Comme tout bon premier film, « Mercenaire » n’est cependant pas exempt de défauts. Des petites maladresses ou facilités de scénarios, quelques dialogues qui sonnent faux par-ci par-là. La dernière partie du métrage, qui tourne un peu au film noir / maffieux, n'est pas non plus ce qu'il y a de plus intéressant et original. Enfin, on peut se demander si cette représentation du monde du rugby amateur sans concessions © ne risque pas de donner une mauvaise image de ce sport à ceux qui ne le connaissent pas très bien. En effet, pas sûr que le dopage, traité comme quelque-chose de parfaitement normal dans le film (le médecin du club parle des « bonbons magiques », Soane parvient à truquer un contrôle antidopage en utilisant un faux zboub et une poche d’urine…), soit une pratique répandue dans tous les clubs amateurs de France. Du moins, on ne l’espère pas. Mais on peut tout de même saluer l’audace du réalisateur qui a décidé de ne pas éluder ces questions taboues dans le monde du rugby.

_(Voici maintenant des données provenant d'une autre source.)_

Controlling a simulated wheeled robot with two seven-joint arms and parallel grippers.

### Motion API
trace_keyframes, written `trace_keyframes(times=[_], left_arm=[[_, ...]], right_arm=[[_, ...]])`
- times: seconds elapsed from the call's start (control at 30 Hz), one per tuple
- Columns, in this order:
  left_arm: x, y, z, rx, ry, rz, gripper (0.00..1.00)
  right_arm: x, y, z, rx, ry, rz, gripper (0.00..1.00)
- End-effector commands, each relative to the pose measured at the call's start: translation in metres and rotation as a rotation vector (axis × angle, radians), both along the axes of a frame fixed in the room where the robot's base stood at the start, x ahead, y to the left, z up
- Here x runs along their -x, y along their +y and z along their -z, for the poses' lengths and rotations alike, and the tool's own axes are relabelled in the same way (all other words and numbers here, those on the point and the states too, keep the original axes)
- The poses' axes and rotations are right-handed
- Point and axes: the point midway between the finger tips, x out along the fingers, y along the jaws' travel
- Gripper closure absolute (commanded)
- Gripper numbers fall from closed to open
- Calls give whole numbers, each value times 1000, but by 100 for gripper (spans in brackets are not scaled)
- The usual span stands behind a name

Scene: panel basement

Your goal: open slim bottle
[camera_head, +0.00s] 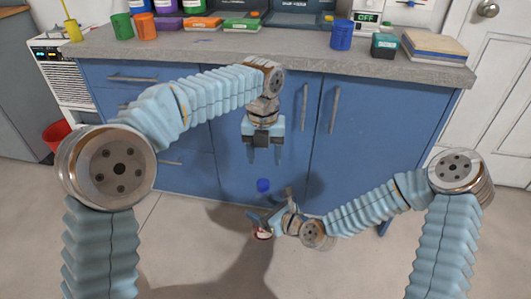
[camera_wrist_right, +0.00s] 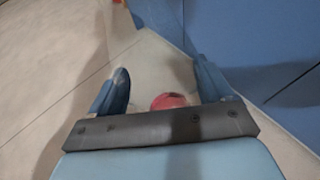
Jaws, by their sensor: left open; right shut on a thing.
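My right gripper (camera_head: 261,221) is low in front of the cabinet, its fingers pointing left in the head view. It is shut on a small red and white thing (camera_head: 263,234), which I take to be the slim bottle; most of it is hidden. In the right wrist view its red round part (camera_wrist_right: 170,101) shows between the fingers, behind the gripper's bar. A small blue round thing (camera_head: 263,186) appears above it; I cannot tell whether it is the cap or whether it touches anything. My left gripper (camera_head: 264,155) is open and empty, pointing down above the blue thing.
A blue cabinet (camera_head: 345,150) with a grey countertop (camera_head: 300,55) stands close ahead. On the counter are a green cup (camera_head: 122,26), an orange cup (camera_head: 146,27), a blue cup (camera_head: 342,35) and boxes. A red bin (camera_head: 56,134) is at the left. The floor is clear.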

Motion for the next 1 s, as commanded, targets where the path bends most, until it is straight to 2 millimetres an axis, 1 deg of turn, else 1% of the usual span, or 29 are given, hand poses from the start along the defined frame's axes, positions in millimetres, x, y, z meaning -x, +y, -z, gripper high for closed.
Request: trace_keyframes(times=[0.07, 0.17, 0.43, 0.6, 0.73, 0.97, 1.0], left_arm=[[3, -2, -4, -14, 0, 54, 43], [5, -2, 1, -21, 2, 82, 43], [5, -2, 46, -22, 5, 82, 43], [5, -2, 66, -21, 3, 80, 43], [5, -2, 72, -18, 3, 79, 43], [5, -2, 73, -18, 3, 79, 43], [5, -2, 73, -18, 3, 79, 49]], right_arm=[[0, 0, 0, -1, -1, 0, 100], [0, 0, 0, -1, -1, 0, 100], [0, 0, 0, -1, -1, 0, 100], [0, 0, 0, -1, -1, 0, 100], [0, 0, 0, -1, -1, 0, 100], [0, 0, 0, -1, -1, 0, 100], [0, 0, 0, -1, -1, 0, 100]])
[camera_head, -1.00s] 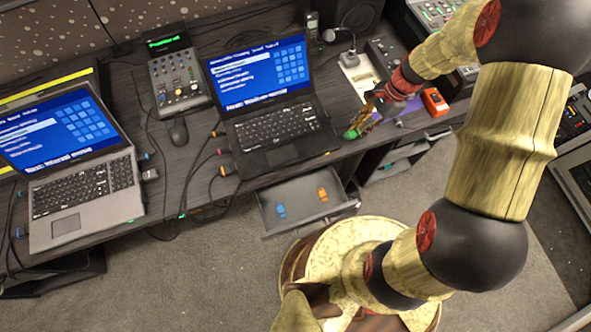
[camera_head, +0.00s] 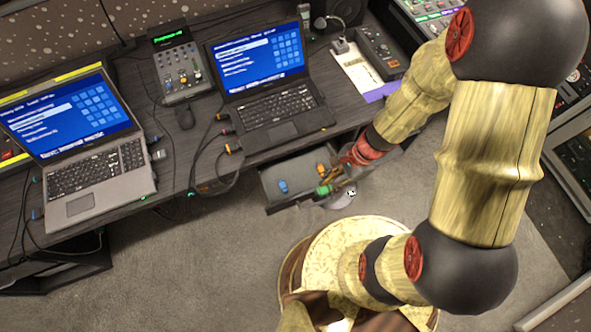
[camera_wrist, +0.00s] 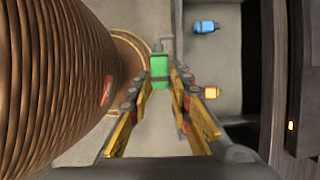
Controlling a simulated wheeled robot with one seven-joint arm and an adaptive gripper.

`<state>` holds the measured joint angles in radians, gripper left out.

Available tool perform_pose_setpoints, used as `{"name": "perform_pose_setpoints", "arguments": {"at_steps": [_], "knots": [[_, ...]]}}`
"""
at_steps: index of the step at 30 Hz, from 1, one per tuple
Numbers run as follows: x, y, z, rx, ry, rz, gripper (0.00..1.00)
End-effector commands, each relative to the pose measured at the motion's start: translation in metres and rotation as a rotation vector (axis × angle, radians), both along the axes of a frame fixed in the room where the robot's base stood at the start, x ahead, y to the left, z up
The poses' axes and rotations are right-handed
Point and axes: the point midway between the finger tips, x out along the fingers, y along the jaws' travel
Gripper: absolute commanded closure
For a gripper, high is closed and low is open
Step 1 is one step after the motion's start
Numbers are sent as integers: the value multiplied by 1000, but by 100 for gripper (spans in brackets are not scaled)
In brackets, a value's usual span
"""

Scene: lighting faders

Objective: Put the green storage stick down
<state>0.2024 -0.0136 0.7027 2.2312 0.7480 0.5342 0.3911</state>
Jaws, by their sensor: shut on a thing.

Et pour les bons sentiments et la niaiserie, il vous restera toujours l'épisode de Joséphine Ange Gardien avec Fabien Galthié.

Les + :

  • Enfin un bon film avec du rugby !
  • Pas d’angélisme : on évoque la face sombre de l’ovalie
  • L’ambiance du rugby amateur plutôt bien retranscrite
  • On découvre quelque peu la culture polynésienne
  • Des acteurs convaincants
  • Une réalisation sobre et efficace
  • Une jolie scène finale
  • Omar Hasan qui chante

Les - :

  • … Mais pas vraiment un film sur le rugby.
  • Pas le truc à montrer à votre gamin si vous voulez l’inscrire au rugby.
  • Quelques maladresses.
  • La dernière partie du film un peu moins intéressante
  • Ce n’est pas un défaut, mais si vous êtes fans de blockbusters, là, on est clairement plus sur le terrain du film d’auteur.

La note : 4 fourchettes / 5

Assurément, le visionnage de ce film vous sera moins douloureux qu’un tête à tête avec Matthieu Ugalde.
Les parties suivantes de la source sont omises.